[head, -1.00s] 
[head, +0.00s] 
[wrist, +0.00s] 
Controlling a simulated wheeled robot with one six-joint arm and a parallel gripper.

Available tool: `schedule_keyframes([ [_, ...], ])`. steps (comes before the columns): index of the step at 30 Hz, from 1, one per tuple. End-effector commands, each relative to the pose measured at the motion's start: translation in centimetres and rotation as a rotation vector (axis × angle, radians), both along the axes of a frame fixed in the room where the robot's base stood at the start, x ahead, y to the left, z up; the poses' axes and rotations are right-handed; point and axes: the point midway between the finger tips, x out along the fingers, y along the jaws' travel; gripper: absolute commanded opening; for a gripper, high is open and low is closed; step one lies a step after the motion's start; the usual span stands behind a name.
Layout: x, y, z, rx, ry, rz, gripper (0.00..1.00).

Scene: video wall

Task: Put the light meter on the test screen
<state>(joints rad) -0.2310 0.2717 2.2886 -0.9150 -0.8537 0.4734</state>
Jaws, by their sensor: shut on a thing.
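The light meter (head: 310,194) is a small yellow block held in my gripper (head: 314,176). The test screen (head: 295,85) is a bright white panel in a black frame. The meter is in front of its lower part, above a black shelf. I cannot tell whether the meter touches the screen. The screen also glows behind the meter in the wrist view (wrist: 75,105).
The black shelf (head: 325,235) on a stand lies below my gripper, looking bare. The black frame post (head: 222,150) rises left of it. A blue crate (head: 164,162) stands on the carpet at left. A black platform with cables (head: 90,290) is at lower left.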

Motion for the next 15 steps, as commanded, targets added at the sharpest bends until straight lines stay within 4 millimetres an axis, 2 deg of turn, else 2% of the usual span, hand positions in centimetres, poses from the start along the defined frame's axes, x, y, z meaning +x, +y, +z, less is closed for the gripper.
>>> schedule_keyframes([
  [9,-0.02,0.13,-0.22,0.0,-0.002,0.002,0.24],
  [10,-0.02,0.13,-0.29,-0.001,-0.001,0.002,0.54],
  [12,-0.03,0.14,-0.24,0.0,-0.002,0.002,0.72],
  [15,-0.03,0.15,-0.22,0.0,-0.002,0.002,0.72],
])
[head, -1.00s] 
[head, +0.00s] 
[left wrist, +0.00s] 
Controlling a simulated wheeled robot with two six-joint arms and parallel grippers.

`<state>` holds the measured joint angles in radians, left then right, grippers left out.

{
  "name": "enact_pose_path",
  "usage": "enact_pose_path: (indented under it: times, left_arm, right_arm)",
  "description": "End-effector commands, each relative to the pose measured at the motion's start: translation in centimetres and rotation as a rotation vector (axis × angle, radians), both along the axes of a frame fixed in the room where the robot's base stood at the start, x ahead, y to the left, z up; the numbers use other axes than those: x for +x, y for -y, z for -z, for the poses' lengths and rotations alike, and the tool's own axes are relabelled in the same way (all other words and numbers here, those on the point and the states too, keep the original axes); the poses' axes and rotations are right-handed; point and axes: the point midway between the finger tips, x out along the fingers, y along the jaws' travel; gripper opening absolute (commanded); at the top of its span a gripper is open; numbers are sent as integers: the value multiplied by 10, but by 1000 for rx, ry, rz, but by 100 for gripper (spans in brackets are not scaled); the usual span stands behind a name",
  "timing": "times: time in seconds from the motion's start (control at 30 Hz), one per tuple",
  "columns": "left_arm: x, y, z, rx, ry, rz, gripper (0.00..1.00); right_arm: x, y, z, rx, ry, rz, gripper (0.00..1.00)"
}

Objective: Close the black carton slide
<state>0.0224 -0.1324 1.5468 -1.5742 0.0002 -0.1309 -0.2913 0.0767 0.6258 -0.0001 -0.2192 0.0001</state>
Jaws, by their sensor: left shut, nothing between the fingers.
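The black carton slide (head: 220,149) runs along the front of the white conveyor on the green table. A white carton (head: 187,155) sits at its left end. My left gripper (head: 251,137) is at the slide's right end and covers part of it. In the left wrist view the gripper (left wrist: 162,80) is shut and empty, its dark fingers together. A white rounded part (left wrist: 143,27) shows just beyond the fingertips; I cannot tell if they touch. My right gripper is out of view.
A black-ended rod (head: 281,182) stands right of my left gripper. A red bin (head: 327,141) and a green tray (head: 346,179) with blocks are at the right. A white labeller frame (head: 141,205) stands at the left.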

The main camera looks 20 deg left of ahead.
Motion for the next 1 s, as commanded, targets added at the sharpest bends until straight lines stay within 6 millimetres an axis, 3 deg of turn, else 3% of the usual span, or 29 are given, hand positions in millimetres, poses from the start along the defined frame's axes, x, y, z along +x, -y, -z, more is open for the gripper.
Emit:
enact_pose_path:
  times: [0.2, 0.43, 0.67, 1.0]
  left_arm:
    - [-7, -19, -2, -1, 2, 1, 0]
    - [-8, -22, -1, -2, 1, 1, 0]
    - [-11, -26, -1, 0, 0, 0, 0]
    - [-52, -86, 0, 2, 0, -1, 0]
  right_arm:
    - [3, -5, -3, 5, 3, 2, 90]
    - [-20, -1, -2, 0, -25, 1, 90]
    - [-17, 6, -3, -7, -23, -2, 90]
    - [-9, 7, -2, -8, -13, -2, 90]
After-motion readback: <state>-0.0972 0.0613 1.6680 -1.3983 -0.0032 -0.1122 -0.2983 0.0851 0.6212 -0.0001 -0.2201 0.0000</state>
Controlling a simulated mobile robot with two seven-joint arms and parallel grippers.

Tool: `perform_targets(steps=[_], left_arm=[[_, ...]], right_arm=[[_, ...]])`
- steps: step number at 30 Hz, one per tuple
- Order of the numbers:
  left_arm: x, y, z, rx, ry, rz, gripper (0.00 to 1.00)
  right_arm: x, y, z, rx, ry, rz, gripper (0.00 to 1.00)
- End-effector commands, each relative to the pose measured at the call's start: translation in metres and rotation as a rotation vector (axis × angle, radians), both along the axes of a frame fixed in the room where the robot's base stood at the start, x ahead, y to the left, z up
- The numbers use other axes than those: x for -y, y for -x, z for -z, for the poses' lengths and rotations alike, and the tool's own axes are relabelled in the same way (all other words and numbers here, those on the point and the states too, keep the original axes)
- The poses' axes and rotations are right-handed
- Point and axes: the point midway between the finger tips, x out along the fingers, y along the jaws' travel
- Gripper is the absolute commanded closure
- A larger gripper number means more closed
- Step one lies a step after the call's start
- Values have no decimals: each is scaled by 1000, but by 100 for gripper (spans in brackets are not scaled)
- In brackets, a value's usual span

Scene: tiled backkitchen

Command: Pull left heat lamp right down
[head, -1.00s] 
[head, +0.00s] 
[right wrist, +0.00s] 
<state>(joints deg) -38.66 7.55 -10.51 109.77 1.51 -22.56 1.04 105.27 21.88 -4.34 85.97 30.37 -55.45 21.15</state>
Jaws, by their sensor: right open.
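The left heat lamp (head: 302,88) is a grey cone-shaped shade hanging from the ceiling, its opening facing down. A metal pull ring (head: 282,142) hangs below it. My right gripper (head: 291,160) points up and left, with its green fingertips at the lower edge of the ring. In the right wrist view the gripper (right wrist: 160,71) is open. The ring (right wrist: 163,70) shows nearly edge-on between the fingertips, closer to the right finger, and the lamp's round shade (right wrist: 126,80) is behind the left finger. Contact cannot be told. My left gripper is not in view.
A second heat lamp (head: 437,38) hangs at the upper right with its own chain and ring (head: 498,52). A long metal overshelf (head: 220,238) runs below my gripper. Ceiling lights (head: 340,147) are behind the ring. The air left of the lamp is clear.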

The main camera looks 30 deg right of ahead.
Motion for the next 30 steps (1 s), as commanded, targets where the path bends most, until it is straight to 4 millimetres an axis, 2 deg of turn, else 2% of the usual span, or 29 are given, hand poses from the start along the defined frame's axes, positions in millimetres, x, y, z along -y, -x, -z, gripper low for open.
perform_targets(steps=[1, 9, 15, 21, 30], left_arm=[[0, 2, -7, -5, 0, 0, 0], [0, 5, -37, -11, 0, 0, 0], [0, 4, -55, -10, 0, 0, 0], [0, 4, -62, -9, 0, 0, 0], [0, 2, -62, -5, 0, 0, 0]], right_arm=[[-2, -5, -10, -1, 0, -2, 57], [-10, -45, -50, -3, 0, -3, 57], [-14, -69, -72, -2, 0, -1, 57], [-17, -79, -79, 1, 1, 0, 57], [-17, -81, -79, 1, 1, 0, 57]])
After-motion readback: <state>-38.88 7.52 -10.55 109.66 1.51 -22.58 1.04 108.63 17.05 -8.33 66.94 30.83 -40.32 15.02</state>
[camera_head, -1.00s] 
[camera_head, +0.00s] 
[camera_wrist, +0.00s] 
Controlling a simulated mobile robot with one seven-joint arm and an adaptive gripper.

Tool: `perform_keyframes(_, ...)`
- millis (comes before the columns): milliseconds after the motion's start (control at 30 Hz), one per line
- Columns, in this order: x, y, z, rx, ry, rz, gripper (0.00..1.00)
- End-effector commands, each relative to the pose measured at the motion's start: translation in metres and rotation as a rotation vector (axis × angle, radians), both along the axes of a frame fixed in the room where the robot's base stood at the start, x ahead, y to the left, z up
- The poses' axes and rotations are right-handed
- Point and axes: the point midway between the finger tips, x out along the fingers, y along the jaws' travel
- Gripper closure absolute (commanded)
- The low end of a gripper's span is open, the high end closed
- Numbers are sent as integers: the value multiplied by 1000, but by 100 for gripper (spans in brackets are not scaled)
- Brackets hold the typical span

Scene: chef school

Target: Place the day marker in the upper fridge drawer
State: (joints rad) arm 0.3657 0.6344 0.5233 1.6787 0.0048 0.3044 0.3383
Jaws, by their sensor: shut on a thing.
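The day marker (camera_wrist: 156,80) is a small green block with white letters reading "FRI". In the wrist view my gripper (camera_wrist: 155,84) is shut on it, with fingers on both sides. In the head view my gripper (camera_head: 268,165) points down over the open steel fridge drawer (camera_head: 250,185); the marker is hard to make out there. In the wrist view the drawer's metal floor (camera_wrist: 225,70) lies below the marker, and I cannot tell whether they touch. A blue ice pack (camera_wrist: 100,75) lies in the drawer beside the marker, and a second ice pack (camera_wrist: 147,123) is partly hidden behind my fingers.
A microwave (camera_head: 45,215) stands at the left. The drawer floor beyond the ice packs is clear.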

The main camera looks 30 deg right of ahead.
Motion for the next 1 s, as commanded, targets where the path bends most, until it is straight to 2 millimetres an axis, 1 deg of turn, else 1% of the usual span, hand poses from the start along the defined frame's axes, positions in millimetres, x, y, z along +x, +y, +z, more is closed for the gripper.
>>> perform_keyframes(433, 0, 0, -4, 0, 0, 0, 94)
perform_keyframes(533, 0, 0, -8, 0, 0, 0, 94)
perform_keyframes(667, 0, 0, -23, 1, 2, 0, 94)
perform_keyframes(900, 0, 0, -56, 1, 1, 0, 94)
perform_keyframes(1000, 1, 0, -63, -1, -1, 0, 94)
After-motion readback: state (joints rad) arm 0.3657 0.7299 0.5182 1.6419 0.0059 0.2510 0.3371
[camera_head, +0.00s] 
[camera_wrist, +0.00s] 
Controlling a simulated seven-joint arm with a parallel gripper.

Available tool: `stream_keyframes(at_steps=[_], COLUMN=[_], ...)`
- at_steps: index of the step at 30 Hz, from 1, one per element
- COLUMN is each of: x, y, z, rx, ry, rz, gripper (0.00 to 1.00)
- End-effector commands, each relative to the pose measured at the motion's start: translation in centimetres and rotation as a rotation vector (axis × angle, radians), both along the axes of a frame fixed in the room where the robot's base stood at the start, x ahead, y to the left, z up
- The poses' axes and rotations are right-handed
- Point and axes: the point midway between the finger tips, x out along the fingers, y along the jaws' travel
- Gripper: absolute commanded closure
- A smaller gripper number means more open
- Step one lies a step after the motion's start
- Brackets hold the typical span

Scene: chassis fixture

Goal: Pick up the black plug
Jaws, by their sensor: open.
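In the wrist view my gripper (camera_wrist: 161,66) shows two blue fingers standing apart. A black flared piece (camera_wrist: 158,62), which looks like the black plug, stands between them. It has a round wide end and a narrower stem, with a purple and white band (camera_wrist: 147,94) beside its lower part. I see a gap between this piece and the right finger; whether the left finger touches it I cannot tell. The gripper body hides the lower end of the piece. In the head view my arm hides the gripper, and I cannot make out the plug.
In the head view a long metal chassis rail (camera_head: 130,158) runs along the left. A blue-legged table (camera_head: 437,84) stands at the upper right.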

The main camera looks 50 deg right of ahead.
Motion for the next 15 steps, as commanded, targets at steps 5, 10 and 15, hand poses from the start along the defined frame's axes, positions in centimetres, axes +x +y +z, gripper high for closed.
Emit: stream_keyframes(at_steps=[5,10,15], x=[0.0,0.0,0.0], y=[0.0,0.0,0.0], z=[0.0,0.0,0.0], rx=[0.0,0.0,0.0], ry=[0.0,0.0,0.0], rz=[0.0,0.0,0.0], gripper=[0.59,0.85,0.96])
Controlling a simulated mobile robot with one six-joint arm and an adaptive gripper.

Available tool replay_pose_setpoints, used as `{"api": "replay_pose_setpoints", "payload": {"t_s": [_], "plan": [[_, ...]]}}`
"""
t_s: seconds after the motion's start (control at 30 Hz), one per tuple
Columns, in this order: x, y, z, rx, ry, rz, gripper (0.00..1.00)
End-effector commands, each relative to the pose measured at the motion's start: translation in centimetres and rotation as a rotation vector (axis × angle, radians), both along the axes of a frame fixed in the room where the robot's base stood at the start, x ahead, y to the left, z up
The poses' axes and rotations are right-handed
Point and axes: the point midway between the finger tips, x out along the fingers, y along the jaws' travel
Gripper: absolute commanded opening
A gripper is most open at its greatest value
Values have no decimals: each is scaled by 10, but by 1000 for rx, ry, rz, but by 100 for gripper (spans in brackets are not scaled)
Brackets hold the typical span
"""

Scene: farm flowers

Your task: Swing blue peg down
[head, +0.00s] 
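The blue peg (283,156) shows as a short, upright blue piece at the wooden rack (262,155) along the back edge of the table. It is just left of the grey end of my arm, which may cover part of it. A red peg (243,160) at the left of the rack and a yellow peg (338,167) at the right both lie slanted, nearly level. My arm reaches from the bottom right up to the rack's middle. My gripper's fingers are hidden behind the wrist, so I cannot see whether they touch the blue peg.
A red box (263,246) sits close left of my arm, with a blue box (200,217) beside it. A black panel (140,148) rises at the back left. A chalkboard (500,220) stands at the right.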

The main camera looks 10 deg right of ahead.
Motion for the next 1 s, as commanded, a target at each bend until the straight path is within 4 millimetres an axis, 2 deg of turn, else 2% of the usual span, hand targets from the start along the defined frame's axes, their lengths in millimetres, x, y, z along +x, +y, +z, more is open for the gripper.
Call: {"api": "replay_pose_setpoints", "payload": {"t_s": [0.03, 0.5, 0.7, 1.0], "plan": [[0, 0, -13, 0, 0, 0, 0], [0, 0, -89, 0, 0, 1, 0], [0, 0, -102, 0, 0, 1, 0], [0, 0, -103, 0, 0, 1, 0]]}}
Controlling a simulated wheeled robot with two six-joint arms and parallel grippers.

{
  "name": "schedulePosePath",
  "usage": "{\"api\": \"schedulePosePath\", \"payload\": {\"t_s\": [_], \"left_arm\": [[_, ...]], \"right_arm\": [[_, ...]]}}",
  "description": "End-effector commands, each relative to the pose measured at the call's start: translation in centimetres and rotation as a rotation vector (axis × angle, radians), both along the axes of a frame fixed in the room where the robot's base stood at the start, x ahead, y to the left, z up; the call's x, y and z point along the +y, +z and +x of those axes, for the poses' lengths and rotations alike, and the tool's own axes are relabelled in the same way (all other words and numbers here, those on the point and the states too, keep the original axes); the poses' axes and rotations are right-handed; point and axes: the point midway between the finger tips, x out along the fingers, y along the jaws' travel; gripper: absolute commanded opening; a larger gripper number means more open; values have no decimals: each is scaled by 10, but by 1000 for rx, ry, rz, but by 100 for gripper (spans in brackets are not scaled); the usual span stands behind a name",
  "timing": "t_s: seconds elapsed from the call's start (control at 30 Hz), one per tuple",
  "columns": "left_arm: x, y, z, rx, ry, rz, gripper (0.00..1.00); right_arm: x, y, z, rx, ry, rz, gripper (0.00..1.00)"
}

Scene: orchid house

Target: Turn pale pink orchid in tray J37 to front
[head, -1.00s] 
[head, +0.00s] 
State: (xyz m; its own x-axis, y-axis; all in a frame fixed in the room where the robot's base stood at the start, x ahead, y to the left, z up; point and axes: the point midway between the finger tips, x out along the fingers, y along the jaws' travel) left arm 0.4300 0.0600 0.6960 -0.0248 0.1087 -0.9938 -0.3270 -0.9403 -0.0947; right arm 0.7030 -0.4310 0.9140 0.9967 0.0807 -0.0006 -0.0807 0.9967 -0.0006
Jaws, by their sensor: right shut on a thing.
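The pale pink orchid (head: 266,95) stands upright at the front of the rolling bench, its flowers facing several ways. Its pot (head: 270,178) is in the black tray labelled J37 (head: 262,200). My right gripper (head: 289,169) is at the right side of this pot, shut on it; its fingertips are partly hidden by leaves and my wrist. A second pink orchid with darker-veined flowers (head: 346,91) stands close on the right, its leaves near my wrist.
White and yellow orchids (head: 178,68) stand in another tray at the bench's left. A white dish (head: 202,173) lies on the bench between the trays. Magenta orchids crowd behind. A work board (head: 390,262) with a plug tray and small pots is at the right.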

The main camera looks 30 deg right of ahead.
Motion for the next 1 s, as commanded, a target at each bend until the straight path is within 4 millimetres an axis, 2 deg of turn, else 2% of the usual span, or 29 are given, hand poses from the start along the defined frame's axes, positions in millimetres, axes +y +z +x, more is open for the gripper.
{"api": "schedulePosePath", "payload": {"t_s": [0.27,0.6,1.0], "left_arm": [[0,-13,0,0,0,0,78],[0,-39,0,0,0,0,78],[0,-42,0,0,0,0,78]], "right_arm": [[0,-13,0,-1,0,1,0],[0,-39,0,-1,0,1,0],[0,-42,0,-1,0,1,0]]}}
※ ※ ※
→ Given instruction:
Reproduce verbatim only the segment of the listing bounded by the line containing "right_arm: x, y, z, rx, ry, rz, gripper (0.00 to" and the line containing "<state>(joints deg) -38.66", with both boundary lines included.

→ In response:
  right_arm: x, y, z, rx, ry, rz, gripper (0.00 to 1.00)
- End-effector commands, each relative to the pose measured at the call's start: translation in metres and rotation as a rotation vector (axis × angle, radians), both along the axes of a frame fixed in the room where the robot's base stood at the start, x ahead, y to the left, z up
- The numbers use other axes than those: x for -y, y for -x, z for -z, for the poses' lengths and rotations alike, and the tool's own axes are relabelled in the same way (all other words and numbers here, those on the point and the states too, keep the original axes)
- The poses' axes and rotations are right-handed
- Point and axes: the point midway between the finger tips, x out along the fingers, y along the jaws' travel
- Gripper is the absolute commanded closure
- A larger gripper number means more closed
- Step one lies a step after the call's start
- Values have no decimals: each is scaled by 1000, but by 100 for gripper (spans in brackets are not scaled)
- In brackets, a value's usual span

Scene: tiled backkitchen

Command: Pull left heat lamp right down
[head, -1.00s] 
[head, +0.00s] 
[right wrist, +0.00s] 
<state>(joints deg) -38.66 7.55 -10.51 109.77 1.51 -22.56 1.04 105.27 21.88 -4.34 85.97 30.37 -55.45 21.15</state>

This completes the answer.